20 Therefore, I ceased, and my heart renounced further laboring under the sun.
Therefore I turned about to cause my heart to despair concerning all the labour wherein I had laboured under the sun.
21 For when someone labors in wisdom, and doctrine, and prudence, he leaves behind what he has obtained to one who is idle. So this, too, is emptiness and a great burden.
For there is a man whose labour is with wisdom, and with knowledge, and with skilfulness; yet to a man that hath not laboured therein shall he leave it for his portion. This also is vanity and a great evil.
22 For how can a man benefit from all his labor and affliction of spirit, by which he has been tormented under the sun?
For what hath a man of all his labour, and of the striving of his heart, wherein he laboureth under the sun?
23 All his days have been filled with sorrows and hardships; neither does he rest his mind, even in the night.
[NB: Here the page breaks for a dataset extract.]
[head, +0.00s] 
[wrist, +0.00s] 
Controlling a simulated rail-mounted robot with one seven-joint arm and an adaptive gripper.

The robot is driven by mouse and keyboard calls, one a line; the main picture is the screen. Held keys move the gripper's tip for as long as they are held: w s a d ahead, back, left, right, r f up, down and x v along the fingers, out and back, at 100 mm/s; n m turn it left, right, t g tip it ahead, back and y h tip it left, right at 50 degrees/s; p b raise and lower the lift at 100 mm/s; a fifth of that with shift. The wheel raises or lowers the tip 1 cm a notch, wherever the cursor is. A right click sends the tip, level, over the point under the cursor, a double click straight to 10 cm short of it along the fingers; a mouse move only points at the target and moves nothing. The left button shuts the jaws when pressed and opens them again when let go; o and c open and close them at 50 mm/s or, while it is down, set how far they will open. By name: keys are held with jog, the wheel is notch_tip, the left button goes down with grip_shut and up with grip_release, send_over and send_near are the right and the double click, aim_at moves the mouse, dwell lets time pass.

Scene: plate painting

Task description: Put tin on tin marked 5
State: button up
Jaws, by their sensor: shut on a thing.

And is this not emptiness?
For all his days are [but] sorrows, and his travail is grief; yea, even in the night his heart taketh no rest. This also is vanity.
24 Is it not better to eat and drink, and to show his soul the good things of his labors? And this is from the hand of God.
There is nothing better for a man [than] that he should eat and drink, and make his soul enjoy good in his labour. This also I saw, that it is from the hand of God.
25 So who will feast and overflow with delights as much as I have?
For who can eat, or who can have enjoyment, more than I?
26 God has given, to the man who is good in his sight, wisdom, and knowledge, and rejoicing. But to the sinner, he has given affliction and needless worrying, so as to add, and to gather, and to deliver, to him who has pleased God. But this, too, is emptiness and a hollow worrying of the mind.
For to the man that pleaseth him [God] giveth wisdom, and knowledge, and joy: but to the sinner he giveth travail, to gather and to heap up, that he may give to him that pleaseth God. This also is vanity and a striving after wind.